Le tableau suivant fait correspondre ces différentes figures.
Style | 1re figure | 2e figure | 3e figure |
---|---|---|---|
Allemand | Unter |
Ober |
König (roi) |
Espagnol | Sota (valet) |
Caballo (cavalier) |
Rey (roi) |
Français | Valet |
Dame |
Roi |
Italien | Fante (valet) |
Cavaliere (cavalier) |
Re (roi) |
L'ordre des cartes varie fortement d'un jeu Ă l'autre mais les figures sont souvent parmi les plus fortes cartes d'un jeu. Le valet/Unter est souvent la figure la plus faible, suivi du cavalier/Ober/dame. Le roi est souvent la figure la plus forte.
Certains jeux de tarot utilisent quatre figures au lieu de trois, pour un total de seize figures. Dans le tarot français, le Cavalier est intercalé entre le valet et la dame ; dans ce jeu, les figures sont plus fréquemment désignées sous le nom de « têtes ».
De nombreux jeux de cartes contemporains contiennent un ou deux jokers. S'ils représentent une personne (souvent un bouffon ou un clown), ils ne sont généralement pas considérés comme des figures et leur usage diffère des autres cartes. Le tarot français comprend également l'excuse, une carte marquée d'une étoile et représentant un joueur de mandoline ; il s'agit toutefois d'un atout particulier et la carte n'est pas non plus considéré comme une figure.
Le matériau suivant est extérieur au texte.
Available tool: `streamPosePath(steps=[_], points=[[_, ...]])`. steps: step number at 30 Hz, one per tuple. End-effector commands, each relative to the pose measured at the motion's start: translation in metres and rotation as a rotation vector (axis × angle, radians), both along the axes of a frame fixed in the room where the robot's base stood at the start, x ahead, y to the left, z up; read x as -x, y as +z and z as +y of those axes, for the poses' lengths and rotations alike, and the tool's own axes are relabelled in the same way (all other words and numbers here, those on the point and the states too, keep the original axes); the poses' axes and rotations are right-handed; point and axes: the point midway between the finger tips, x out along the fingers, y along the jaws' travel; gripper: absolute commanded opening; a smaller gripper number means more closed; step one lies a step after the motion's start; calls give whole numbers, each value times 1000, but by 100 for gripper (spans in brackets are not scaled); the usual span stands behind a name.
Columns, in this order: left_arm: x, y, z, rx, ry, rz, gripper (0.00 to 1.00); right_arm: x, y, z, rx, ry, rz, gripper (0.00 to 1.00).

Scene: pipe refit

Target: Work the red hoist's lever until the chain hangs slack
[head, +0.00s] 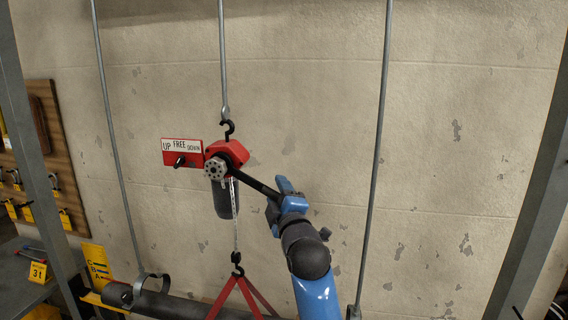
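The red hoist (229,152) hangs by its top hook from a grey rod, high in the middle of the head view. Its black lever (258,184) slants down to the right from the hoist body. My right gripper (279,201) is at the lever's outer end, with its blue fingers on either side and seemingly closed on it. The chain (235,215) runs straight down from the hoist to a black hook (237,260). A red sling (243,295) spreads below this hook and looks stretched. My left gripper is not in view.
A red selector plate (182,152) marked UP, FREE and DOWN joins the hoist's left side. A dark pipe (178,304) lies below by a yellow lettered plate (96,266). Grey hanger rods (375,150) stand on both sides. A tool board (48,120) is at left.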

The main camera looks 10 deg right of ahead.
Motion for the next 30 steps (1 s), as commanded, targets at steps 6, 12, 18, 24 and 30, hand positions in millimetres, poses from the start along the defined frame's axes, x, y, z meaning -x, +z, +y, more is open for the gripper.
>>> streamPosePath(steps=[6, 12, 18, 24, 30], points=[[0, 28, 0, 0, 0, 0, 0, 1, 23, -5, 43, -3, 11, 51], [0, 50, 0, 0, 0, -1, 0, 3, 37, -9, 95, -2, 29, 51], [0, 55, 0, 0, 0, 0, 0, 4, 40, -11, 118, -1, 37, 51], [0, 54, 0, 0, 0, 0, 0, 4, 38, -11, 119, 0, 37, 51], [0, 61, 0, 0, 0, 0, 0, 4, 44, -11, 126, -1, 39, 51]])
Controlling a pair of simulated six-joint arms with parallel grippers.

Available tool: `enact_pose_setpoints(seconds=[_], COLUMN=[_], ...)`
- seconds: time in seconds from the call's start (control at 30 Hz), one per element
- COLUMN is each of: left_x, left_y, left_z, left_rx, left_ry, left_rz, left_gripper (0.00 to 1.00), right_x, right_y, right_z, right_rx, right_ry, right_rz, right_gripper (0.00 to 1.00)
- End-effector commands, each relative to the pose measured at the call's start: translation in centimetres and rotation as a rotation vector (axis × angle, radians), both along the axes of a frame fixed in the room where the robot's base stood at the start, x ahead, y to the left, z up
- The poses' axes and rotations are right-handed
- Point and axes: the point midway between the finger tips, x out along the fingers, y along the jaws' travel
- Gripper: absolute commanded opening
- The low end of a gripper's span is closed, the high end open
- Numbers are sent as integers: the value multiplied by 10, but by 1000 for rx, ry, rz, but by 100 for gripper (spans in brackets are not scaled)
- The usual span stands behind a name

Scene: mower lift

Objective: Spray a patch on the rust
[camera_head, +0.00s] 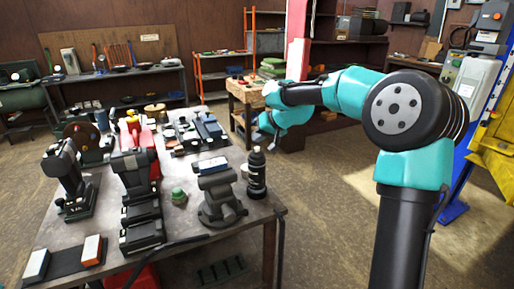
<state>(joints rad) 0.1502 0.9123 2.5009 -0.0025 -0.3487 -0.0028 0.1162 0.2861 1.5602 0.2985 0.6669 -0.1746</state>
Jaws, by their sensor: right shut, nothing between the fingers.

En dehors d'Europe, les jeux de cartes d'autres traditions ne font pas forcément usage de figures.
Historique
Les cartes à jouer sont inventées en Chine durant la dynastie Tang[1] - [2] - [3] ; leur première référence écrite provient du IXe siècle, lorsque l'écrivain Su E, dans Collection de miscellanées à Duyang, décrit la princesse Tongchang, fille de l'empereur Tang Yizong, jouant aux cartes en 868 avec des membres du clan Wei[3] - [4] - [2]. Les cartes se diffusent dans le continent asiatique avant le XIe siècle, puis arrivent au sultanat Mamelouk du Caire[2]. Les cartes mameloukes comportent trois ou quatre figures : le roi, un vice-roi ou lieutenant, un second lieutenant et éventuellement un assistant[5]. Les cartes ayant survécu jusqu'à l'époque contemporaine ne représentent pas ces personnes, la tradition musulmane favorisant l'aniconisme ; les figures sont décrites par des dessins abstraits et des calligraphies[5] - [6] - [7] - [8].
Les cartes à jouer apparaissent en Europe au XIVe siècle, leur présence étant attestée en Catalogne en 1371. On suppose qu'elles sont adaptées directement des jeux de cartes provenant du monde musulman. Dans le monde européen chrétien, les figures sont toutefois représentées par des dessins de personnes. Les jeux de tarot apparaissent dans les années 1440 en Italie du Nord et comportent quatre figures : valet, cavalier, reine et roi. Ce schéma se retrouve dans le tarot Visconti-Sforza, datant du XVe siècle et l'un des plus anciens tarot connus[9], qui a un impact significatif sur la composition visuelle, la numérotation et l'interprétation des cartes à jouer modernes[10]. L'une des variétés du tarot Visconti-Sforza, le tarot Cary-Yale, comporte même de façon unique six figures, la servante et la cavalière s'ajoutant aux quatre autres figures.
Lors de la diffusion des tarots en Europe, les cartes tendent à se simplifier, provoquant l'abandon de l'une des figures dans les jeux usuels. La dame est éliminée en Espagne, Italie et dans le monde germanique. En France, elle est conservée au détriment du cavalier.
Pendant la Révolution française, les figures sont brièvement modifiés : les rois sont remplacés par des génies, les dames par des libertés, les valets par des égalités.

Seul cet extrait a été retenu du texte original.